Qu’est-ce que je veux dire par « messages contraignants » ?

Ce sont des injonctions implicites ou explicites exprimées à l’enfant qui est une condition sine qua none à l’obtention de la reconnaissance du parent. On les appelle aussi les drivers. 

Ils ont été théorisés par le psychologue américain Taibi Kahler dans les années 70. 

Ces drivers sont hérités de l’éducation que l’on a reçue. Ces messages ont tellement été dits et répétés qu’ils sont ancrés en nous à tel point qu’ils peuvent devenir des croyances, c’est-à-dire une vérité énoncée, une affirmation que l’on pense vraie ou des valeurs qui sont le socle de notre être psychique. 

Et nous, parents, d’aussi bonne volonté que nous le sommes, nous les transmettons à nos enfants. Sans s’en rendre compte la plupart du temps ! Car on ne se rend pas compte qu’on a des drivers, on ne se rend pas compte de leurs effets négatifs et comme ils font partie de nous, on ne se pose même pas la question. 

Mais je veux vous aider à avoir une parentalité consciente. Que vous sachiez exactement pourquoi vous faites et vous dites les choses que vous faites et vous dites. 

Parce que, les drivers, s’ils s’expriment beaucoup, font que nous sommes toujours sur le dos de nos enfants avec nos injonctions. Les « fais pas ci, fais pas ça » constants. C’est assez fatigant ! 

Quels sont les messages contraignants ?

Il y en a 5, je vous les annonce et je les détaille ensuite : sois fort.e, sois parfait.e, fais plaisir, dépêche-toi, fais des efforts

Je vais rentrer dans le détail de chaque driver en vous indiquant des phrases types et à chaque fois je vous parlerai des effets négatifs et positifs. Parce que les drivers ne sont pas que négatifs, bien au contraire ! Parfois, ces effets seront communs à plusieurs drivers. Ce qui est logique car, par exemple, quand on essaye de contraindre nos enfants à être ce qu’ils ne sont pas vraiment, cela entraîne souvent une perte de confiance en soi

  • Sois fort.e 

Les phrases types peuvent être « sois courageux.se un peu ! », « un.e grand.e garçon/fille, ça ne pleure pas », « tu ne vas pas en mourir », « c’est la vie », « c’est comme ça », « arrête de t’écouter un peu ! ». 
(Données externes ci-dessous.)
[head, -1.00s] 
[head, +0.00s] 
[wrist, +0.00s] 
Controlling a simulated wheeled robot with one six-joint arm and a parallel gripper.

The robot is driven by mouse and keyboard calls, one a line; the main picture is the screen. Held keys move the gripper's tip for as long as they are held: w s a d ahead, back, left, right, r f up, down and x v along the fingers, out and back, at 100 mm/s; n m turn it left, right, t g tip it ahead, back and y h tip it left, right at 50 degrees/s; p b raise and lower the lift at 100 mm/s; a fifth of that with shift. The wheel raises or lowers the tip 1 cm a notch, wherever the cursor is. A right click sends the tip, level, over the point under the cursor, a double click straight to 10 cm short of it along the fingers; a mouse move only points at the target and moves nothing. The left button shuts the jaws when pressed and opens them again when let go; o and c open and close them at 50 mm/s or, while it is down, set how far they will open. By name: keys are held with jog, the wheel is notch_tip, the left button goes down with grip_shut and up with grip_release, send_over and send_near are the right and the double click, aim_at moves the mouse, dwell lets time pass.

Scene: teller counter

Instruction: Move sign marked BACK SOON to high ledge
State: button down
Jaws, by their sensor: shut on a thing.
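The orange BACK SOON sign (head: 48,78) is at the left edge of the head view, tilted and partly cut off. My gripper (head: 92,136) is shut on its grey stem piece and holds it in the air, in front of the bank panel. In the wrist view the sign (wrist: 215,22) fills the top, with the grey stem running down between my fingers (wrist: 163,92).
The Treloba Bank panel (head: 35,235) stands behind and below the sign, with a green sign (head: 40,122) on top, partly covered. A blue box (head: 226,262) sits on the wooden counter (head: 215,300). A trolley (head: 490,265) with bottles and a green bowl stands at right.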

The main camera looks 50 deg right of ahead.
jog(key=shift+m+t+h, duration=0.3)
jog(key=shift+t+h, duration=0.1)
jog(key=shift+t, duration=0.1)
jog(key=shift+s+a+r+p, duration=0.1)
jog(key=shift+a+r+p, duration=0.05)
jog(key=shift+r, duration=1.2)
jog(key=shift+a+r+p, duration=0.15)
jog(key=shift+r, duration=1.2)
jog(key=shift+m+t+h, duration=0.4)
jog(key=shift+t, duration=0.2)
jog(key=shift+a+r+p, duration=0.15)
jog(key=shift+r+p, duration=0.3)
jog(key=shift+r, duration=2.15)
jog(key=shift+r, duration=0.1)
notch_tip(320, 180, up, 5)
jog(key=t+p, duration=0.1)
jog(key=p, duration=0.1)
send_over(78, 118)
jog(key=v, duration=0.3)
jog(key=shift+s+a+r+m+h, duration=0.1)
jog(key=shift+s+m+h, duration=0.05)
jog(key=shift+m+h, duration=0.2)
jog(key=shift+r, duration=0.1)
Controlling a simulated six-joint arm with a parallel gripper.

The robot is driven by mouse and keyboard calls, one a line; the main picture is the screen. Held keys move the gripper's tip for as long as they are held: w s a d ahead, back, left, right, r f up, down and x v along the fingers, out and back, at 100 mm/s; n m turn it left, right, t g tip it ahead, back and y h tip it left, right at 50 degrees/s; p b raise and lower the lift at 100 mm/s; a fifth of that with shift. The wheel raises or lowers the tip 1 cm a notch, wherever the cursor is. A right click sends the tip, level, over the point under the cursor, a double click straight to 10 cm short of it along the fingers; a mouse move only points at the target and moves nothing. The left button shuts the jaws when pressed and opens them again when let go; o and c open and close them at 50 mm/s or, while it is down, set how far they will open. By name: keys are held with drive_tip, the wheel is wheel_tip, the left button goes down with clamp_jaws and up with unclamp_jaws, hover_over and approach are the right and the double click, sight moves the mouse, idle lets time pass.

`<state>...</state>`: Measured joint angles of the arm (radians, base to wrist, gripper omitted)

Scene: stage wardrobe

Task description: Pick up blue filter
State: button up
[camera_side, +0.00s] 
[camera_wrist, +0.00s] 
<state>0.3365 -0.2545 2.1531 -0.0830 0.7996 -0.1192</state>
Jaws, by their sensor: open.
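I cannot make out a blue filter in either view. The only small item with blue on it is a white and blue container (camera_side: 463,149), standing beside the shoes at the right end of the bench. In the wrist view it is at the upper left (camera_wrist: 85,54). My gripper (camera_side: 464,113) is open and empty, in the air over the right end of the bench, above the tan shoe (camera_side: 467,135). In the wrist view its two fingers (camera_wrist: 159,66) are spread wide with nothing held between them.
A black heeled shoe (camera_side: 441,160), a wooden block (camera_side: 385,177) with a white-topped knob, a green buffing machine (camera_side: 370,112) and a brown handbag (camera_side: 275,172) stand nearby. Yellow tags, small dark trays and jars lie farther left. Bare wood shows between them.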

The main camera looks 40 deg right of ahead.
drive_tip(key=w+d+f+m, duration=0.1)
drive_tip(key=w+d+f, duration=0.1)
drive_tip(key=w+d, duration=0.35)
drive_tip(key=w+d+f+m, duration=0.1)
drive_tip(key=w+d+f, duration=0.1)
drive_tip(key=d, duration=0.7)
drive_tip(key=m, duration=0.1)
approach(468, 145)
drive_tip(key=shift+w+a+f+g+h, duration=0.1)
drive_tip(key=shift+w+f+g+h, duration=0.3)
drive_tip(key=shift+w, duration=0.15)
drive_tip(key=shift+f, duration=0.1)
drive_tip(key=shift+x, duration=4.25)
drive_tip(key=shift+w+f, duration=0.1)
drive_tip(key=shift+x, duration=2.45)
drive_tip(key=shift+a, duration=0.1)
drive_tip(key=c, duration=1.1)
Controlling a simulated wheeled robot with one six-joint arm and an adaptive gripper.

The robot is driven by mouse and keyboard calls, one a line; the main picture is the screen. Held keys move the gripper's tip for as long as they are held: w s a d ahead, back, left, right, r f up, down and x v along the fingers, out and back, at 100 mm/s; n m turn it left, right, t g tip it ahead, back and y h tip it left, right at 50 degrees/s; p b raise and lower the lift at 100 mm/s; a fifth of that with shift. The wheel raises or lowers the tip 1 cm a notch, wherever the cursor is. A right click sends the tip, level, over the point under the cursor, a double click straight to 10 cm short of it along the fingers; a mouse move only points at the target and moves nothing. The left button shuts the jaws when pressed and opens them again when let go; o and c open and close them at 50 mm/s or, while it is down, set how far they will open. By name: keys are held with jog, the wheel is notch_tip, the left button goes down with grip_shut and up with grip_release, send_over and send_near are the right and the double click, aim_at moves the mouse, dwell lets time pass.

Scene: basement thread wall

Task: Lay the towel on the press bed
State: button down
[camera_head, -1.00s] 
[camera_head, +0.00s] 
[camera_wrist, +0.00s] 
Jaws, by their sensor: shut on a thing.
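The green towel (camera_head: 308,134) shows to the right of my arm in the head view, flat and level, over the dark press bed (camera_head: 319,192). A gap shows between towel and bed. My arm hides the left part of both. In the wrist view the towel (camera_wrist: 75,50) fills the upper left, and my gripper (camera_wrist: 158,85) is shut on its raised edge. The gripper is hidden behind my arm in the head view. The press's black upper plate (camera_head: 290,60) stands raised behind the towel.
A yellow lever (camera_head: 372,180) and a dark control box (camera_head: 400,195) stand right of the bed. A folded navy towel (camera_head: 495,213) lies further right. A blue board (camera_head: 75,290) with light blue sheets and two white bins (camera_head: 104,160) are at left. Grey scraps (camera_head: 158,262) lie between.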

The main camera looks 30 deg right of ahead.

Evidemment, toutes ces phrases ne sont pas forcément dites avec toute la douceur du monde. 

Effets négatifs : ce sont des enfants qui ne montrent pas leurs émotions, qui en sont occupés. Ils méprisent les faibles et sont des butors qui ne se préoccupent pas des dommages collatéraux. Ils n’osent pas demander de l’aide. 

Effets positifs : résistance à la pression, débrouillardise, bonne gestion de crise, endurance, résistance. 

  • Sois parfait.e

Les phrases types : « Tu peux mieux faire », « j’attendais mieux de toi », « 15 ce n’est pas 20 », en coloriage : « ne dépasse pas ! », alors que l’enfant n’est pas du tout en âge de ne pas dépasser.

Effets négatifs : perfectionnisme, exigence, insatisfaction, peur du jugement et de l’échec, pas d’audace, manque de confiance en soi, ne se donne pas le droit à l’erreur, s’attache aux détails.

Effets positifs : capacité de travail énorme, sérieux, volonté, envie de bien faire, persévérance. 

  • Fais plaisir

« Fais plaisir à maman ou papa », « tu me fais vraiment de la peine », « fais-moi un câlin », « fais un dessin pour mamie », « sois gentil.le » = chantage affectif.

Effets négatifs : incapacité à dire non ou stop qui est pourtant une réelle compétence à acquérir, peur de décevoir, séduction, culpabilité, s’oublier.

Effets positifs : altruisme, écoute, empathie, engagement.

  • Dépêche-toi 

« Qu’est-ce que tu es lent.e », « arrête de trainer », « il faut être à l’heure », « on va être en retard », « fais plus vite », « accélère », soupirs.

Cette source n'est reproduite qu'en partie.